Chatter amongst the public, and throughout government bodies, labels cash as a facilitator of illegal activity, tax evasion, money laundering and more. The ability for transactions using cash to be highly anonymous and hard to trace makes for it to be one of the largest tools in UK money laundering.
Businesses taking in cash show a lower rate of tax compliance due to keeping inaccurate transaction records either by error, or by design. The latter has businesses hiding taxable income by under-reporting cash turnover.
The tax gap measures the amount of money the government expects to receive in tax receipts against what they actually receive. A few years ago, the tax gap was around £34 billion - or about 6 percent of total tax take.
Breaking that figure down into segments shows around £19 billion that could partly be remedied by revolutionising, or limiting, cash payments.

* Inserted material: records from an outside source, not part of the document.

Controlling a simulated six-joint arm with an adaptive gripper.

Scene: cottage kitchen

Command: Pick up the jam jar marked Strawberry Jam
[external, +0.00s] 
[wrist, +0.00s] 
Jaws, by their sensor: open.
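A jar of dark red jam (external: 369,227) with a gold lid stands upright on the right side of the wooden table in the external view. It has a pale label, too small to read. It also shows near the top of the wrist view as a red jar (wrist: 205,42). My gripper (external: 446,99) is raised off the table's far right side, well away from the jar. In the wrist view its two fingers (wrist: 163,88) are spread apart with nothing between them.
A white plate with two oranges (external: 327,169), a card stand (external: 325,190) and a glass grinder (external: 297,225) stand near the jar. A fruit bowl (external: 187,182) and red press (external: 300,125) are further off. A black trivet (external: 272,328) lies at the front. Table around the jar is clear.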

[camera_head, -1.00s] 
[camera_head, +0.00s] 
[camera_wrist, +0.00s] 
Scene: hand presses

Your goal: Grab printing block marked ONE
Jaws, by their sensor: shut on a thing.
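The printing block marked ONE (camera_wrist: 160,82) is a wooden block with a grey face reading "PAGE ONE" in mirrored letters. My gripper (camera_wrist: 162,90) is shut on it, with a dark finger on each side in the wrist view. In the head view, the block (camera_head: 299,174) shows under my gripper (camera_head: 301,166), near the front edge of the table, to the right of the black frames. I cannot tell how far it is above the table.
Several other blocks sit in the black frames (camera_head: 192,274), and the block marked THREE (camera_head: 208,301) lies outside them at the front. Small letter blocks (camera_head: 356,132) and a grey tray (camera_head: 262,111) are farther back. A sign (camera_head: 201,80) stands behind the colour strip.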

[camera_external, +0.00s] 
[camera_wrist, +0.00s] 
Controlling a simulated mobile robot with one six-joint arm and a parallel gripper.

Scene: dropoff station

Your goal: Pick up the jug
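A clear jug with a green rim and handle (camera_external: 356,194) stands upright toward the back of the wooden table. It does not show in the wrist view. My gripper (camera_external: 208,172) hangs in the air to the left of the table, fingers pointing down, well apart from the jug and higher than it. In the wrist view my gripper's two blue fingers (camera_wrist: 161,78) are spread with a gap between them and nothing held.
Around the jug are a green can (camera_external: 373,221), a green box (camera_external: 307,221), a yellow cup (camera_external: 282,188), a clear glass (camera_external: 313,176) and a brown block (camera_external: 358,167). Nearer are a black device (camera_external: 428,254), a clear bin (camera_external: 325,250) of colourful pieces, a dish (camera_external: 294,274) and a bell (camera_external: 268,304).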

In tax gap stats, large chunks of the gap are attributed to 'failure to take reasonable care', 'evasion', 'hidden economy', 'error' and 'avoidance'.

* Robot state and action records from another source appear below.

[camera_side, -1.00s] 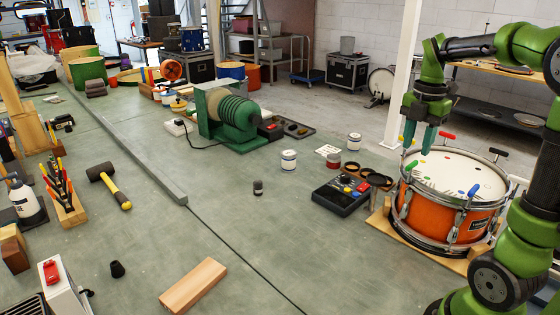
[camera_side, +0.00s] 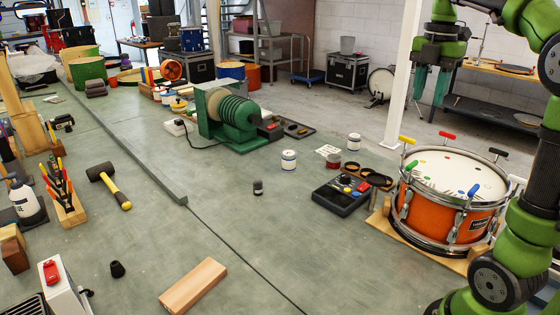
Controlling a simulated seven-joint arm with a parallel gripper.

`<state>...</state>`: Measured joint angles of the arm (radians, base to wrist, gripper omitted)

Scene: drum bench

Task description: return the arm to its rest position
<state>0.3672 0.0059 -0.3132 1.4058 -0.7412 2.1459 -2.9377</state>
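My gripper (camera_side: 430,100) hangs in the air at the upper right, fingers pointing down. It is well above the orange drum and towards its far left side. Its two teal fingers stand apart with a gap between them, and nothing shows in the gap. The orange drum (camera_side: 422,210) with a white head sits on a wooden board at the right. T-handled keys in yellow (camera_side: 407,139), red (camera_side: 447,135), black (camera_side: 497,152) and blue (camera_side: 474,190) stand up around its rim. Coloured dots mark the head.
A black control box (camera_side: 342,196) with coloured buttons lies left of the drum. A green machine (camera_side: 232,115) stands mid-bench, with small tins (camera_side: 288,160) to its right. A mallet (camera_side: 117,190) and tool block lie left. A white post (camera_side: 404,75) rises just left of my gripper.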

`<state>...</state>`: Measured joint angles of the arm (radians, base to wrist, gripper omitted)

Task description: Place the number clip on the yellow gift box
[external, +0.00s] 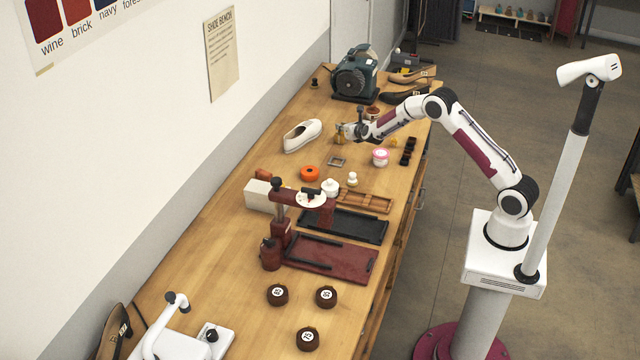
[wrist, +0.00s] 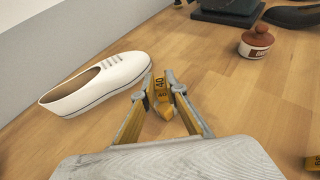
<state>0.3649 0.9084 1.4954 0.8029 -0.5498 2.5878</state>
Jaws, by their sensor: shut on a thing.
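The number clip (wrist: 160,88) is a small yellow-amber piece marked "40". In the wrist view it sits between the fingertips of my gripper (wrist: 156,90), which is shut on it. In the external view my gripper (external: 346,132) is over the far part of the bench, just right of the white shoe; the clip is too small there to make out clearly. I cannot pick out a yellow gift box in either view.
A white shoe (wrist: 98,86) lies left of my gripper.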

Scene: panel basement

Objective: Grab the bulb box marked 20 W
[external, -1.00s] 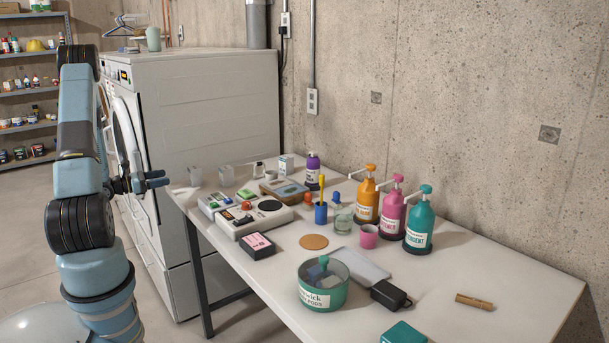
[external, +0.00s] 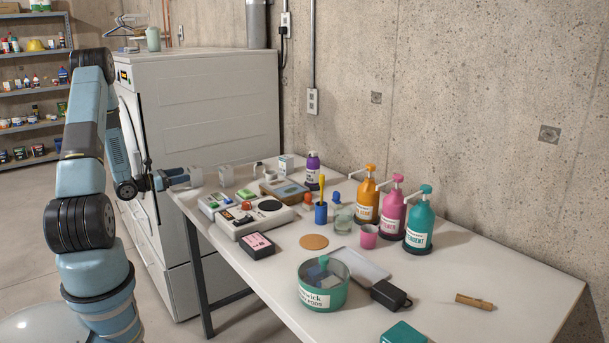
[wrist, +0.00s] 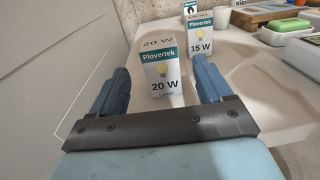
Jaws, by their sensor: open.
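In the external view my gripper (external: 185,177) is at the table's left edge, beside the box. A similar box marked 15 W (wrist: 200,38) stands just right, near the right finger.
Another small bulb box (wrist: 198,10), a white cup (wrist: 221,16) and a green-topped dish (wrist: 300,52) are behind to the right. The white washing machine (external: 200,120) stands left of the table (external: 430,270). Pump bottles (external: 392,212) and a teal tub (external: 323,288) are farther right.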

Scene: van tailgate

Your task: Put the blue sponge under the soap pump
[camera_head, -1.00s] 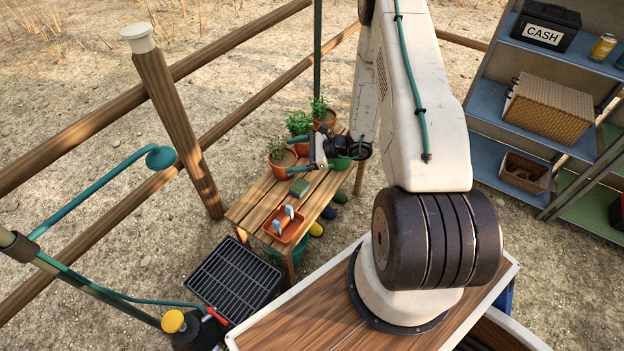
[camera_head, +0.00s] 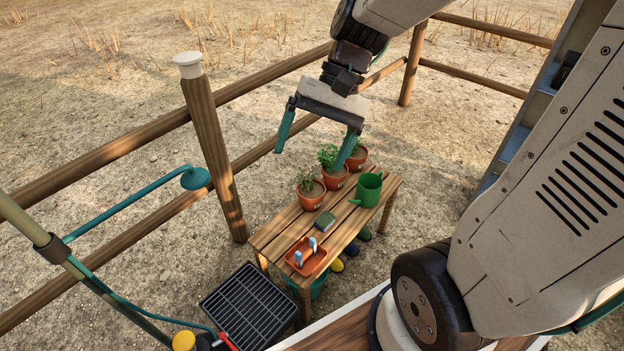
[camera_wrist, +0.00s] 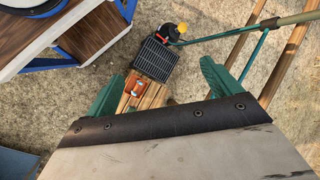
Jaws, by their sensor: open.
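I can make out neither a blue sponge nor a soap pump in these views. A small block with a green top (camera_head: 325,221), which may be a sponge, lies on the wooden bench (camera_head: 281,232). An orange tray (camera_head: 306,257) with two pale-blue-and-white upright items is on the bench's near end; it also shows in the wrist view (camera_wrist: 135,87). My gripper (camera_head: 310,159) is open and empty, high above the bench's far side in the head view. Its green fingers also show spread in the wrist view (camera_wrist: 163,75).
A green watering can (camera_head: 368,190) and several potted plants (camera_head: 311,196) stand at the bench's far end. A black grate (camera_head: 250,305) lies by its near end. A yellow-capped black container (camera_wrist: 172,31) stands beside the grate. A fence post (camera_head: 212,150) rises at left.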

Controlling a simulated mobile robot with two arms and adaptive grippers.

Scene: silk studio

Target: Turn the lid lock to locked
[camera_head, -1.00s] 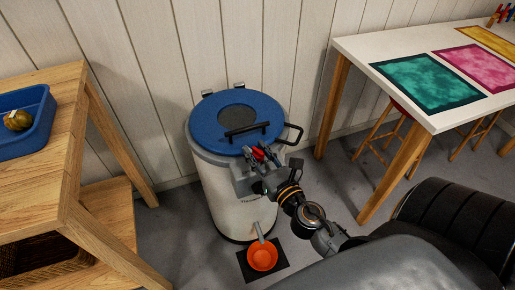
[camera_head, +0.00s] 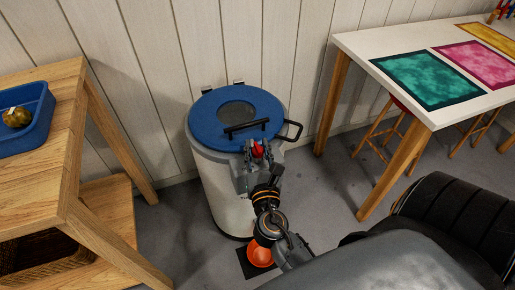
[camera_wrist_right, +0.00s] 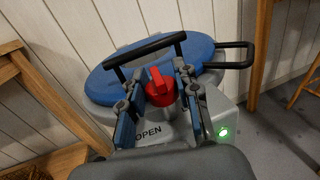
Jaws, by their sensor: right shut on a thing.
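A white drum (camera_head: 227,190) with a blue lid (camera_head: 210,125) stands against the wall, its lid down. The red lid lock knob (camera_wrist_right: 157,88) sits on a grey housing (camera_wrist_right: 215,108) at the lid's front edge. The word OPEN shows on the housing in front of the knob, and a green light (camera_wrist_right: 224,135) glows at its right. My right gripper (camera_head: 258,150) is shut on the red knob, with one finger on each side in the wrist view (camera_wrist_right: 157,75). The fingers hide part of the knob. My left gripper is out of view.
A black lid handle (camera_wrist_right: 145,57) and a side handle (camera_head: 293,131) stand close to the gripper. Wooden table (camera_head: 40,170) at left; white table (camera_head: 400,47) at right.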

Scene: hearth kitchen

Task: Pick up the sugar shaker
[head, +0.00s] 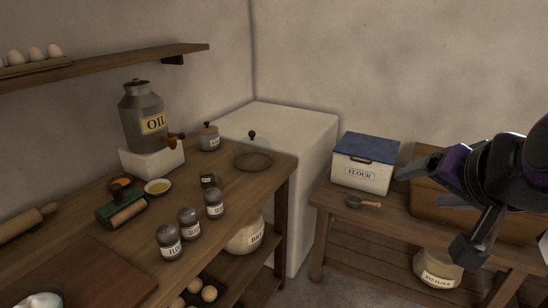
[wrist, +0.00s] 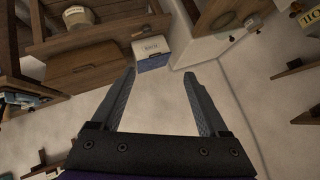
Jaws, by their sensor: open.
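Three similar grey shakers with pale labels stand upright in a slanting row on the wooden table at left in the head view: a front one (head: 169,243), a middle one (head: 189,224) and a back one (head: 214,204). Their labels are too small to read surely, so I cannot tell which is the sugar shaker. My gripper (head: 430,212) is at the right of the head view, in the air, far from the shakers. In the wrist view my gripper (wrist: 158,76) is open, with nothing between its fingers. I cannot make out the shakers in that view.
A small dark jar (head: 207,180) stands just behind the shakers. A flour box (head: 362,170) sits on the right bench (head: 335,200). A shelf (head: 120,65) overhangs the table's left.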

The tax gap has been steadily falling over the last 10-15 years and the government is keen to push further. Digital payments are a major contributor to the reduction of tax evasion so the government continues to look for ways to limit the ability for cash to be used as a means for avoidance tax and money laundering.
Last March, a consultation was started to get the views of stakeholders on how cash is used, the reliance and importance of it by law-abiding segments of society and how modernisation can occur. It is important to remember that cash still makes up nearly 35 percent of all UK payments so a large amount of honest activity and only a minority of fraud.
Cash use has reduced by nearly half since 2007, but is still relied upon by many. Hundreds of respondents to the consultation stated that cash is a symbol of independence, an important tool for budgeting and relied upon by the vulnerable and elderly. Over 2 million people use cash daily - over 15 percent of people earning under £10,000 per year are in this group, including those who do not have bank account. People who are way below the personal tax-free allowance.
Rather than look to limit cash use further, the Government is looking to support more adoption of digital payments and reduce the use of cash, organically. More drivers toward increasing compliance in the form of the Making Tax Digital systems will also lower the tax gap.
Under the pressure of these drivers, cash use over the next decade is predicted to drop to around 16 percent of all payments.